Objectors to the deal had included a group of Indiana pension funds holding secured debt, some of the 789 dealerships Chrysler plans to reject, and consumer groups. They had argued that Chrysler was moving too quickly, that the sale violated bankruptcy principals and that the company was needlessly closing hundreds of its dealerships.
The Supreme Court rejected their challenge, stating that the objectors "have not carried the burden" to justify such action and that the court's action was not a decision on the merits of the underlying legal issues alone. The only alternative to approving the sale would have been the immediate liquidation of the automaker, reports Automotive News.

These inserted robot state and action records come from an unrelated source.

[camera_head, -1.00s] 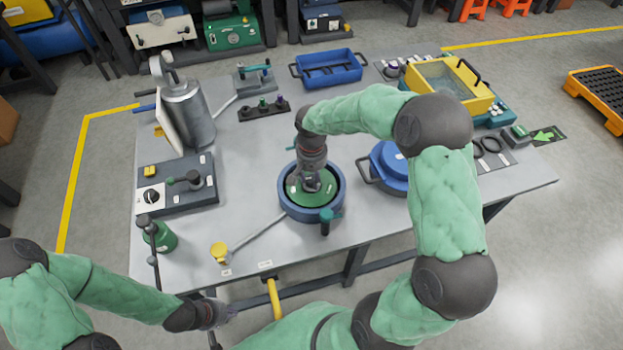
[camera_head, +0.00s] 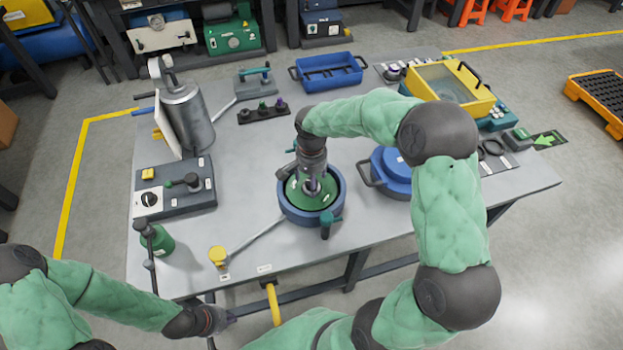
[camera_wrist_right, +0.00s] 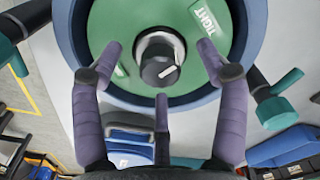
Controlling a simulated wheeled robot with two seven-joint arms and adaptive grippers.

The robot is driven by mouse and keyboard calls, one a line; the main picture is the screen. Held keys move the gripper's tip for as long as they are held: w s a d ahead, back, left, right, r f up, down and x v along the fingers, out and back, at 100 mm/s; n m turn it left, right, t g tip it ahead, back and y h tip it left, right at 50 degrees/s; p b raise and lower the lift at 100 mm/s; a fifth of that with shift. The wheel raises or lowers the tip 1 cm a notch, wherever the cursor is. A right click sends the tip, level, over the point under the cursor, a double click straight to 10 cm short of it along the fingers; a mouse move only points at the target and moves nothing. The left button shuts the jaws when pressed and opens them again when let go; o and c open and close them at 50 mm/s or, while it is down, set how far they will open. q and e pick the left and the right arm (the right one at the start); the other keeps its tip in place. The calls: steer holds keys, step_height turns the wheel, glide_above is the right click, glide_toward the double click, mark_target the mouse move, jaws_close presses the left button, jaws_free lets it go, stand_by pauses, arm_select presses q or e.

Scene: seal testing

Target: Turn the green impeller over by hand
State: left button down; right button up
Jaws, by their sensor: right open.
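The green impeller (camera_head: 297,197) is a flat disc lying inside a round blue housing (camera_head: 291,214) on the table. In the right wrist view, the disc (camera_wrist_right: 110,28) has a dark central hub (camera_wrist_right: 159,66) with a white mark, and a label reading TIGHT. My right gripper (camera_head: 313,188) points down over the impeller. Its three purple fingers (camera_wrist_right: 160,70) are open and spread around the hub, with gaps showing between fingertips and hub. My left gripper (camera_head: 225,318) hangs low beside the table's front edge, away from the impeller; its fingers are too small to read.
A teal handle (camera_head: 326,218) sits on the housing's front rim. A blue lidded pot (camera_head: 393,168) stands close on the right. A yellow-ended lever (camera_head: 217,255) lies at the front left. A control box (camera_head: 175,192) and grey cylinder (camera_head: 187,118) stand left.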

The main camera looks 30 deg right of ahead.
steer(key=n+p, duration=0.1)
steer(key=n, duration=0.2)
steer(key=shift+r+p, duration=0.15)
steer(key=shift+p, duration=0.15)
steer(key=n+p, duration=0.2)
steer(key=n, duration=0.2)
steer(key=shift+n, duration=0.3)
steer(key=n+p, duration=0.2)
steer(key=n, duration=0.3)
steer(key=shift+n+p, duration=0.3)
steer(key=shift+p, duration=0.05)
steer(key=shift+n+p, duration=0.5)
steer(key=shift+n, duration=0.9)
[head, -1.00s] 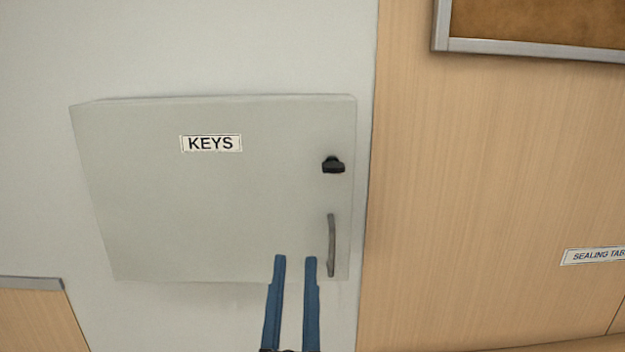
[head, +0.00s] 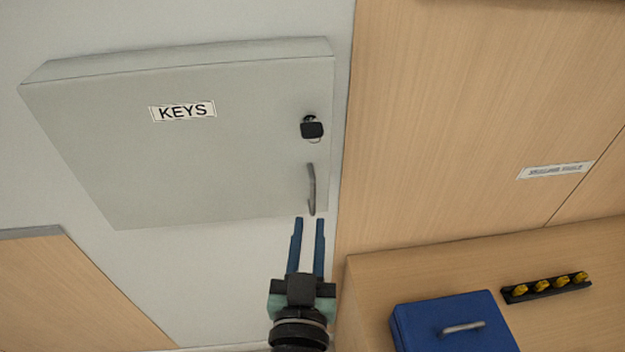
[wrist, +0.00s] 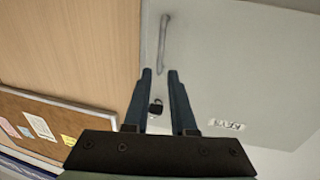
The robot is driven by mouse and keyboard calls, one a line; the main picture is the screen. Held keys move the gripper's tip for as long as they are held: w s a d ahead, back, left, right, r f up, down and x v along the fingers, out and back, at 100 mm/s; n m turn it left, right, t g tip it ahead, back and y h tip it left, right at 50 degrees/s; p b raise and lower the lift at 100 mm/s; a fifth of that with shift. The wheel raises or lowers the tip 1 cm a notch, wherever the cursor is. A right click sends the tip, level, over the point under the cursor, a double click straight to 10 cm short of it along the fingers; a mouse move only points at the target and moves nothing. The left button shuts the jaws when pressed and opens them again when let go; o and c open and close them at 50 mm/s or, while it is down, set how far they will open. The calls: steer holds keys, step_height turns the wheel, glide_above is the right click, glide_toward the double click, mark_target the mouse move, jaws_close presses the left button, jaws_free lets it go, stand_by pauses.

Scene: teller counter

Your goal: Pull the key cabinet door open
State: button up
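The grey key cabinet (head: 230,165) with its KEYS label hangs on the pale wall, and its door is shut. A vertical bar handle (head: 311,188) is near the door's lower right edge, below a black lock knob (head: 312,130). My gripper (head: 310,220) has two blue fingers, parted and empty, with tips just below the handle's lower end in the head view. In the wrist view the handle (wrist: 163,44) lies beyond the gap between the fingertips (wrist: 160,70), apart from them as far as I can tell. The knob (wrist: 156,106) shows between the fingers.
A wooden counter (head: 375,275) is at the lower right, bearing a blue box (head: 420,325) with a metal handle and a black rack of yellow pieces (head: 545,287). A wood panel wall (head: 430,120) adjoins the cabinet's right side. A notice board (wrist: 50,128) shows in the wrist view.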

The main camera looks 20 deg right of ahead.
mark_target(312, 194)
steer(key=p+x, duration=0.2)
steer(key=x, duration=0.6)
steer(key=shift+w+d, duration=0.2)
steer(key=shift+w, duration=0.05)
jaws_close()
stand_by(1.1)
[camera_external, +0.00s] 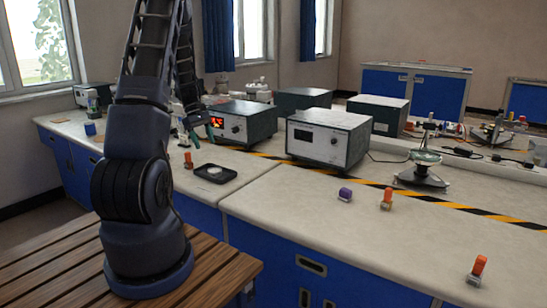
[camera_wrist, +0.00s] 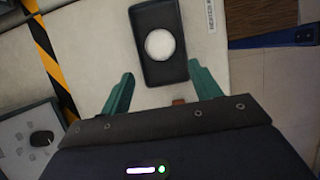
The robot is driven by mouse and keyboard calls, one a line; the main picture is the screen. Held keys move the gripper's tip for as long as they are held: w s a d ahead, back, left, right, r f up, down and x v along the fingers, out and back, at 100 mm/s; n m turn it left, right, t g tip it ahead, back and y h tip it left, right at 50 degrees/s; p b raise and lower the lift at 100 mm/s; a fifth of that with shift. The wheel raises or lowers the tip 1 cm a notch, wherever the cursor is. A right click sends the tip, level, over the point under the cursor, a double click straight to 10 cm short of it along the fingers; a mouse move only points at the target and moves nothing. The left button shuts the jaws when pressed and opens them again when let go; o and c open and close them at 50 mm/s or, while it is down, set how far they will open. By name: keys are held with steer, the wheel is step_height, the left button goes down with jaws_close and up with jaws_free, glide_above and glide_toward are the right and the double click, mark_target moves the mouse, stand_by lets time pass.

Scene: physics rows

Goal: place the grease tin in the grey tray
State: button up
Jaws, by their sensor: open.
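A dark, nearly black shallow tray (camera_external: 230,178) lies on the light bench top near its front edge; it also shows in the wrist view (camera_wrist: 159,77). A round, flat, whitish tin (camera_external: 214,171), which looks like the grease tin, lies inside the tray. In the wrist view the tin (camera_wrist: 160,45) is within the rim, towards the far part of the tray. My gripper (camera_external: 199,139) has green fingers and is above the bench, behind and left of the tray. In the wrist view my gripper (camera_wrist: 161,72) is open and empty, its fingers apart from the tin.
An orange-topped object (camera_external: 188,160) stands left of the tray. Two instrument boxes (camera_external: 240,124) (camera_external: 327,138) stand behind, near black-and-yellow tape (camera_external: 264,155). A purple-topped object (camera_external: 345,194) and more orange-topped ones (camera_external: 387,198) (camera_external: 477,271) stand right.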

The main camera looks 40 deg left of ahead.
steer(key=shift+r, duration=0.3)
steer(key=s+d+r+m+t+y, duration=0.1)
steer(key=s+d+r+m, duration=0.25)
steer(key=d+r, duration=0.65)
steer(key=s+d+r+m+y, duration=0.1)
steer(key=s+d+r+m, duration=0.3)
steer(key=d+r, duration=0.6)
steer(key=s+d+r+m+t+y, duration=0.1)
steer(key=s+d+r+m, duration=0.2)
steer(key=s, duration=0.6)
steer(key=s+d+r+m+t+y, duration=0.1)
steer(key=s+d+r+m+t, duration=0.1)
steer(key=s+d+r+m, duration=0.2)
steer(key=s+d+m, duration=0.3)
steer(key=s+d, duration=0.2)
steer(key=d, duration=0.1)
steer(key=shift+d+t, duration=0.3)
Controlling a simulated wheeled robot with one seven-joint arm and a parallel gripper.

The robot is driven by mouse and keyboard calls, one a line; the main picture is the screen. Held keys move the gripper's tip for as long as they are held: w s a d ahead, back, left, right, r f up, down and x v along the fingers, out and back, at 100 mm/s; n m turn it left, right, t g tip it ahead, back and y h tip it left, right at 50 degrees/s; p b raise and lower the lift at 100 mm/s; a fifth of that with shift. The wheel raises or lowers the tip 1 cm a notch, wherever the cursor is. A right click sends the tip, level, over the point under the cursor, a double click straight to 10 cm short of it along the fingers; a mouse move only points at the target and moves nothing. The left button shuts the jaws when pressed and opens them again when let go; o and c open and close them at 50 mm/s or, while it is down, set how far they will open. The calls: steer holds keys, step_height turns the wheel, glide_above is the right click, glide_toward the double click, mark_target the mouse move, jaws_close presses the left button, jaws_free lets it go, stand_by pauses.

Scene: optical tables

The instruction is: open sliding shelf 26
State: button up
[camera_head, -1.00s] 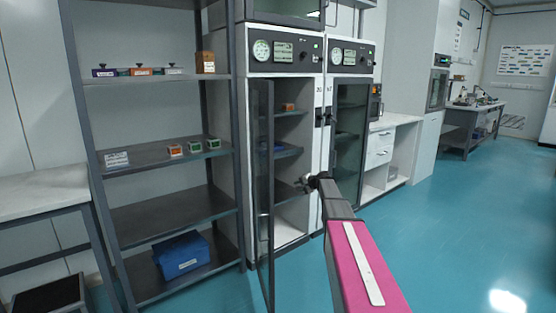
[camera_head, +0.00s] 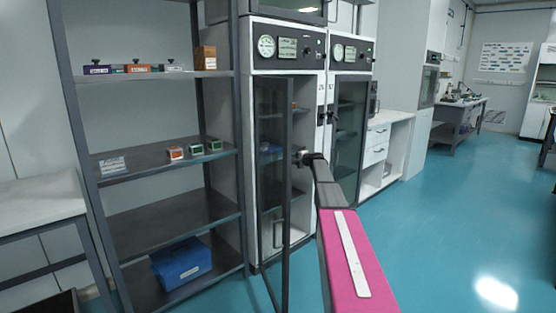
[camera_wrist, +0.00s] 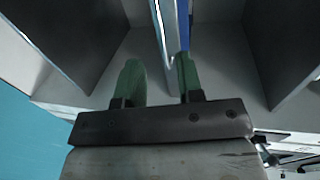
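The left glass-front cabinet (camera_head: 287,46) has its framed glass door (camera_head: 290,200) standing open towards me. Inside it are shelves, including a middle sliding shelf (camera_head: 271,157) seen through the door glass. I cannot read which shelf carries number 26. My gripper (camera_head: 302,157) is at the cabinet opening, just right of the door's edge, around the middle shelf's height. In the wrist view my two green fingers (camera_wrist: 160,78) are apart. A pale edge with a blue strip (camera_wrist: 170,35) runs ahead between them, nearer the right finger. I cannot tell whether they touch it.
An open rack (camera_head: 190,213) with small boxes and a blue bin (camera_head: 181,262) stands left of the cabinet. A second cabinet (camera_head: 351,54) adjoins on the right, then a white counter (camera_head: 392,120). The blue floor (camera_head: 450,210) on the right is clear.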

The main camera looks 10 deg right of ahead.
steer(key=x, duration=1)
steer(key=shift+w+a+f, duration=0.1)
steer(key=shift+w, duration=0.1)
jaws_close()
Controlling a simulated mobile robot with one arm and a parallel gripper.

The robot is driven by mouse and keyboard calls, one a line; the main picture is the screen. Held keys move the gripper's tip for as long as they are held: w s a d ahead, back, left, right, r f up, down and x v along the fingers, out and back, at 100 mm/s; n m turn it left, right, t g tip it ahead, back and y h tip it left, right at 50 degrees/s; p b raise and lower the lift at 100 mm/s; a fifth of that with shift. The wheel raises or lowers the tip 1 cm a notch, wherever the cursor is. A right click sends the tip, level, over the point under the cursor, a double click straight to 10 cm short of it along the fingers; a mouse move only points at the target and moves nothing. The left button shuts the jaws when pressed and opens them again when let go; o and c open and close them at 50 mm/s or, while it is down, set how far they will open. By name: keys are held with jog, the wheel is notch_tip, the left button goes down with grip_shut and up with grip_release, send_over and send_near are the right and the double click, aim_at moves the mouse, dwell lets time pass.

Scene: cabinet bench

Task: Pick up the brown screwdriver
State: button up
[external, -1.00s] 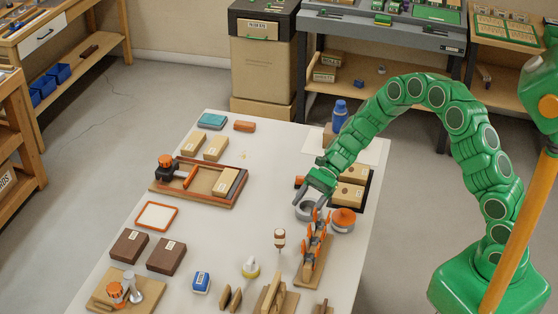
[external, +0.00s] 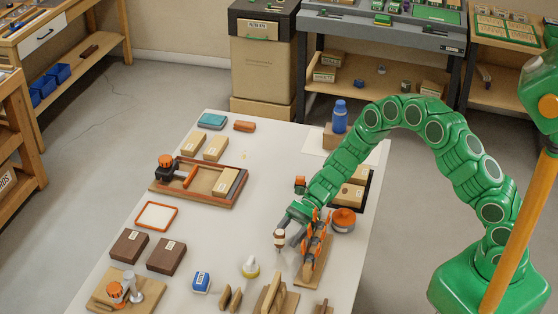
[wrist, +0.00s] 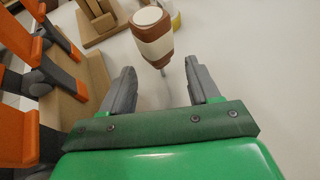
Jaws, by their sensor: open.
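The brown screwdriver (external: 279,238) has a brown and white handle and shows near the middle of the table in the external view. In the wrist view the screwdriver (wrist: 153,38) stands handle up, with its thin shaft pointing down between my fingers. My gripper (wrist: 160,82) is open, one grey finger on each side of the shaft's line. In the external view my gripper (external: 290,232) is right beside the screwdriver. I cannot tell whether either finger touches it.
A wooden rack with orange clamps (external: 315,245) stands close to the right of my gripper. Wooden blocks (external: 273,292) and a white and yellow bottle (external: 250,267) stand nearer the front. The white table (external: 225,235) is bare to the left of the screwdriver.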

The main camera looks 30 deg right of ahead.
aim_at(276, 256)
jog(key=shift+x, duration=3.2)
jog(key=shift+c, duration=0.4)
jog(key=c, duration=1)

Chrysler, as well as the Obama administration, urged the Supreme Court to allow the sale to go forward and said a long delay could either kill the deal or worsen its chances of viability, potentially jeopardizing more than 38,000 jobs.
In the lead up to its bankruptcy, Chrysler was forced to close all of its plants and leave thousands of vehicles, engines and components unfinished. This led to the fears that important model launches, like the redesigned Jeep Grand Cherokee and next-generation Chrysler 300, could be delayed.
The sale of Chrysler’s assets to the newly established Chrysler Group is expected to take place by June 15, a date that couldn’t come sooner as it’s estimated that the delays are costing Chrysler upwards of $100 million a day.